Only the lines from the one containing "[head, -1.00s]" down to the one containing "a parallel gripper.", inclusive, are to be quoted exactly.

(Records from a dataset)
--
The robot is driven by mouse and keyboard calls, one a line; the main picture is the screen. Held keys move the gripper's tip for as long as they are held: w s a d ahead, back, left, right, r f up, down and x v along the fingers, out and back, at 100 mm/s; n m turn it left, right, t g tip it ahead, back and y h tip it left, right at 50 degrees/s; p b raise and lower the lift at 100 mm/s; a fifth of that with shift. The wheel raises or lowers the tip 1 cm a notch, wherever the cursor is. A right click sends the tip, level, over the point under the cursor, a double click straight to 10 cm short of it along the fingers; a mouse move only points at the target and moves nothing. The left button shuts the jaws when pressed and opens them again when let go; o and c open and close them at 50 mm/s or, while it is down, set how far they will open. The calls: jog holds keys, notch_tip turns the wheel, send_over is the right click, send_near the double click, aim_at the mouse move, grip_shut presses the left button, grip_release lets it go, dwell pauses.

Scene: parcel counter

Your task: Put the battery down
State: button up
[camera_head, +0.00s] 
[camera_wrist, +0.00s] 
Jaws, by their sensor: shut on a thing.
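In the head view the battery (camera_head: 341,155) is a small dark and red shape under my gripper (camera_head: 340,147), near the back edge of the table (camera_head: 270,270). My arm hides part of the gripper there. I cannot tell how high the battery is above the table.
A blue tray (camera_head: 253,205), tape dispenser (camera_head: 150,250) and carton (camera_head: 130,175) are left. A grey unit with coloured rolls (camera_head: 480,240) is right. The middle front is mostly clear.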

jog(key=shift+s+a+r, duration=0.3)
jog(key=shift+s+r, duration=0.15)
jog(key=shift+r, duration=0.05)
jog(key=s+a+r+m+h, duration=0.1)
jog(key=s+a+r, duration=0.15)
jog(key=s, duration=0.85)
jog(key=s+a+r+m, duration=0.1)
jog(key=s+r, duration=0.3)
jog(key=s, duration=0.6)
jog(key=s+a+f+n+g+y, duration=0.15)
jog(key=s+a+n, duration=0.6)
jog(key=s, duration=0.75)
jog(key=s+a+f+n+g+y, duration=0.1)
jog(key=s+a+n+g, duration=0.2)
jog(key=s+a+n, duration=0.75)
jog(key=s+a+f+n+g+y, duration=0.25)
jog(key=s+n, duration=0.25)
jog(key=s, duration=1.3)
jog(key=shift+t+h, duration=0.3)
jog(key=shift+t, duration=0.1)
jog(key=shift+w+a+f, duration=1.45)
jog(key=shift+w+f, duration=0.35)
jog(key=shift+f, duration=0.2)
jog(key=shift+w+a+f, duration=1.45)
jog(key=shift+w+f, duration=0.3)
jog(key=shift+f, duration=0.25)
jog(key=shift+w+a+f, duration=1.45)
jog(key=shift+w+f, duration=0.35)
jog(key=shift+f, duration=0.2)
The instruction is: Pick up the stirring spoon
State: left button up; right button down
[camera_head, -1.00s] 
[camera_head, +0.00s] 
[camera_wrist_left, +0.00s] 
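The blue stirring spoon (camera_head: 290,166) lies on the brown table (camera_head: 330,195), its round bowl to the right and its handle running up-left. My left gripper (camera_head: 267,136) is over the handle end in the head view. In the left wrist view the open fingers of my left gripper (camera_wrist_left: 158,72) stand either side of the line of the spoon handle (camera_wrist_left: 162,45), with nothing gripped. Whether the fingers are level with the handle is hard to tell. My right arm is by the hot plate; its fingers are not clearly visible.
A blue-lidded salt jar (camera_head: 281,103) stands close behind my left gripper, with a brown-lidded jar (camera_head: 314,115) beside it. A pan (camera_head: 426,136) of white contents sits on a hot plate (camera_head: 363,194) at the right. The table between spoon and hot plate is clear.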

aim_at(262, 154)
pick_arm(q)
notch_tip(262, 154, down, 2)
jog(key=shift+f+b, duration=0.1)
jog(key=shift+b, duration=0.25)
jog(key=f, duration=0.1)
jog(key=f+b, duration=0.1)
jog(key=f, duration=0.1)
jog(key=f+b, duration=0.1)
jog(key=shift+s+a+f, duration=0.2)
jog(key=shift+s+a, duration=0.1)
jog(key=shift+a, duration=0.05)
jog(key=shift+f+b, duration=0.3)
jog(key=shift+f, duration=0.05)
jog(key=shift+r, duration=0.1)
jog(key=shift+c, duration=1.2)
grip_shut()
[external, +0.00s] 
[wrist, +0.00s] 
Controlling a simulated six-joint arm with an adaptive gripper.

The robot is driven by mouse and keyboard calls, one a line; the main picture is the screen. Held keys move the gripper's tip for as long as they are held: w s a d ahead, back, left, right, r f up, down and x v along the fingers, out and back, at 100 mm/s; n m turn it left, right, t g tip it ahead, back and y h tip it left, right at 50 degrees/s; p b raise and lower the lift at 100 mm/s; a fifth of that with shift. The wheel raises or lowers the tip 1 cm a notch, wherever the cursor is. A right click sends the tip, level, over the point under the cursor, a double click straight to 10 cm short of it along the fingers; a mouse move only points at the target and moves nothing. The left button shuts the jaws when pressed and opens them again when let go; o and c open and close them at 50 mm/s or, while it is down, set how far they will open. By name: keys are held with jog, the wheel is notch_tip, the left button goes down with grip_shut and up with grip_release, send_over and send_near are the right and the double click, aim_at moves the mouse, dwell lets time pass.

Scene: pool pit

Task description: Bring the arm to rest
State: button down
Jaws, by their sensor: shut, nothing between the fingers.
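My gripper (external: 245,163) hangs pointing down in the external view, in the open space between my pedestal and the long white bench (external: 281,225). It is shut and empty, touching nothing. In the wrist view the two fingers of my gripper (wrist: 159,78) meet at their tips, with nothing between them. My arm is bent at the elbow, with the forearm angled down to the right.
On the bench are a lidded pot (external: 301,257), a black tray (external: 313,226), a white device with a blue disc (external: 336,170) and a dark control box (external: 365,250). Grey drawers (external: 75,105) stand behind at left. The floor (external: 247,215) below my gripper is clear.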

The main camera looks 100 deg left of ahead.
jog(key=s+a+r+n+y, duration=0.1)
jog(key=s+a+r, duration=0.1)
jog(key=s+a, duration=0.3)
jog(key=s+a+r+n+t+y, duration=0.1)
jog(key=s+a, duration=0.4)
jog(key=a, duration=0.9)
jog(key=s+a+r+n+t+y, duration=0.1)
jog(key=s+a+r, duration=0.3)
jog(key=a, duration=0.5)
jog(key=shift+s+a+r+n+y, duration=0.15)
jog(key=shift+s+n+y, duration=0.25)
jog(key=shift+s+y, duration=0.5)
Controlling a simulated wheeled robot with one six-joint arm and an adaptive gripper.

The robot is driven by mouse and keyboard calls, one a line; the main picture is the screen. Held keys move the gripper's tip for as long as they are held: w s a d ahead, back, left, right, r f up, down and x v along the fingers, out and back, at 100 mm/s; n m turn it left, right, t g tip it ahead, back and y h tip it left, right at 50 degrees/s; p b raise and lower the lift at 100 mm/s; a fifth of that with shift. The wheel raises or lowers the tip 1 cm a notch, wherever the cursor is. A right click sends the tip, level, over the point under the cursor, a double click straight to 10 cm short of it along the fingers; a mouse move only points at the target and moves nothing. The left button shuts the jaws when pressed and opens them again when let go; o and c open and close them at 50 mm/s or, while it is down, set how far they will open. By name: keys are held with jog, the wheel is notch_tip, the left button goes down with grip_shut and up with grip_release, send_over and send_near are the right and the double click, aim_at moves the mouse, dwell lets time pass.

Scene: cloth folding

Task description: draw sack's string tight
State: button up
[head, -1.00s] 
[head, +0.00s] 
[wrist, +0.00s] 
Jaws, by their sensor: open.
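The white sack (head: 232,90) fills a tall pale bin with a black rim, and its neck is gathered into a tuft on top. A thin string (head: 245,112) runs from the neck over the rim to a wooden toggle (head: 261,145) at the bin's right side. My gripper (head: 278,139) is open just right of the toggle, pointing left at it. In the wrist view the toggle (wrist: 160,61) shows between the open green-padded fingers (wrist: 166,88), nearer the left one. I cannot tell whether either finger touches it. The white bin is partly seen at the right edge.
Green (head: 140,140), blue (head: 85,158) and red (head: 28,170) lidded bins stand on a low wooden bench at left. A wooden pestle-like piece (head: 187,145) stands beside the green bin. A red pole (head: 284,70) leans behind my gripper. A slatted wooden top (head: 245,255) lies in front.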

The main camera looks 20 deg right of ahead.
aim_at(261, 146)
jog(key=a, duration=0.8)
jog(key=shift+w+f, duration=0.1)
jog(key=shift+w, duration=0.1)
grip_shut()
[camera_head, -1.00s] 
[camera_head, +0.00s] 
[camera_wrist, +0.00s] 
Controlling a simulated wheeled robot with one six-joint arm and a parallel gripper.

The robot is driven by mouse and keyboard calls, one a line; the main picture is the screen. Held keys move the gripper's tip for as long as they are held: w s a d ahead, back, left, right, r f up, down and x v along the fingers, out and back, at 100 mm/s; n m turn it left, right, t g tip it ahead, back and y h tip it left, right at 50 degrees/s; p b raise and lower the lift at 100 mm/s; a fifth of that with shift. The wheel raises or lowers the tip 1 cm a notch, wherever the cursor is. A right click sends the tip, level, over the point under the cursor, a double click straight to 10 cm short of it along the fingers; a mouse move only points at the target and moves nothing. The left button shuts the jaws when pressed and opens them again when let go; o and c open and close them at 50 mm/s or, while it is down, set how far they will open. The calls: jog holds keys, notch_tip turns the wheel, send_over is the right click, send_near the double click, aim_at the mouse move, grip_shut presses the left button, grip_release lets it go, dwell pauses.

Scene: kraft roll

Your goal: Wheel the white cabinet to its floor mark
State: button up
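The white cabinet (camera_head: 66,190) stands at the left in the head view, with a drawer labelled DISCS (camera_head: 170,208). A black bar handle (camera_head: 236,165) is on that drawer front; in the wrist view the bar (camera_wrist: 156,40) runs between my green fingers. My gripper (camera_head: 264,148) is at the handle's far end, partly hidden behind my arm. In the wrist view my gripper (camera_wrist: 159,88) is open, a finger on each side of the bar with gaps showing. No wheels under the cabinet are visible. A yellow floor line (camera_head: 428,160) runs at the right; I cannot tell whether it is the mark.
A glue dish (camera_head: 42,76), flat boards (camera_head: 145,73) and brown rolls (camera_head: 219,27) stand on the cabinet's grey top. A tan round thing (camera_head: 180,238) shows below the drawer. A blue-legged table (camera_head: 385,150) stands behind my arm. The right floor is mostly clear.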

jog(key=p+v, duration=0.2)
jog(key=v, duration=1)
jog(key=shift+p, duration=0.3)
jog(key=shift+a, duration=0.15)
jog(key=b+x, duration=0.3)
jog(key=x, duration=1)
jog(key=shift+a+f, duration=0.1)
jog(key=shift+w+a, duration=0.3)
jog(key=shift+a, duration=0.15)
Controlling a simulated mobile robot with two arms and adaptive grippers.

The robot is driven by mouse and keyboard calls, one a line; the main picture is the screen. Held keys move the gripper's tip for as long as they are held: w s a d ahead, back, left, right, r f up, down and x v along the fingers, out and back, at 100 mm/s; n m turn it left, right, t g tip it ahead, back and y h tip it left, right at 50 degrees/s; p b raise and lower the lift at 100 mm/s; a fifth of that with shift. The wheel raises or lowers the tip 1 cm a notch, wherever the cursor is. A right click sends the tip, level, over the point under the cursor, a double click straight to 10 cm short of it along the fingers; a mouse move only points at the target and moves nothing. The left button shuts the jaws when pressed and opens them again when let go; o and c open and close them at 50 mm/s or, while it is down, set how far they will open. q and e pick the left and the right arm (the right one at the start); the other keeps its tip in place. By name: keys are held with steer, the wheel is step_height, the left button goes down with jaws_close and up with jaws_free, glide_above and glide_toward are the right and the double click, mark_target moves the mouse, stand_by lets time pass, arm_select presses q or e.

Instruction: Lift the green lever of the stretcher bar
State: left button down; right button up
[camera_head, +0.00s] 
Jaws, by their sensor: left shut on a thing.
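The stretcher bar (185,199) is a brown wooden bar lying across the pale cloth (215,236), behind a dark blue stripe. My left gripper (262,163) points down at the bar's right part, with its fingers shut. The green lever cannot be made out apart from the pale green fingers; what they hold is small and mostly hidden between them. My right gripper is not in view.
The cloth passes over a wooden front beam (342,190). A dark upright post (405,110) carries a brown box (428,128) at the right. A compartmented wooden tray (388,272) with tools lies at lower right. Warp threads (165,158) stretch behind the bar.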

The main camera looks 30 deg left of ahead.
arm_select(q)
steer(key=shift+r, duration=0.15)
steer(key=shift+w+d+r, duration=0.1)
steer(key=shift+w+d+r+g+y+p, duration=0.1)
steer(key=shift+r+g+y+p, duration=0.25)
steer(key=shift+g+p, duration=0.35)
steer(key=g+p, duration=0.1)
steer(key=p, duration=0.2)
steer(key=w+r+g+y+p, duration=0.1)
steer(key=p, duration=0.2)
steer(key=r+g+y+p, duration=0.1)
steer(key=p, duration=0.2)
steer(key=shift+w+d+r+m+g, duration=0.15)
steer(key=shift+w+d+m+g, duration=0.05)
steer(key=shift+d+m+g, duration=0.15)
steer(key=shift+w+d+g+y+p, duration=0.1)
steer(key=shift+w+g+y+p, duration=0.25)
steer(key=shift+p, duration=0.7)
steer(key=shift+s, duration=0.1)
--
▸ Exercise answer
[head, -1.00s] 
[head, +0.00s] 
[wrist, +0.00s] 
Jaws, by their sensor: open.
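The white sack (head: 232,90) fills a tall pale bin with a black rim, and its neck is gathered into a tuft on top. A thin string (head: 245,112) runs from the neck over the rim to a wooden toggle (head: 261,145) at the bin's right side. My gripper (head: 278,139) is open just right of the toggle, pointing left at it. In the wrist view the toggle (wrist: 160,61) shows between the open green-padded fingers (wrist: 166,88), nearer the left one. I cannot tell whether either finger touches it. The white bin is partly seen at the right edge.
Green (head: 140,140), blue (head: 85,158) and red (head: 28,170) lidded bins stand on a low wooden bench at left. A wooden pestle-like piece (head: 187,145) stands beside the green bin. A red pole (head: 284,70) leans behind my gripper. A slatted wooden top (head: 245,255) lies in front.

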The main camera looks 20 deg right of ahead.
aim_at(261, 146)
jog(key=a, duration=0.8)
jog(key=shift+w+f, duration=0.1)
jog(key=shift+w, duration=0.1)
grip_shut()
[camera_head, -1.00s] 
[camera_head, +0.00s] 
[camera_wrist, +0.00s] 
Controlling a simulated wheeled robot with one six-joint arm and a parallel gripper.

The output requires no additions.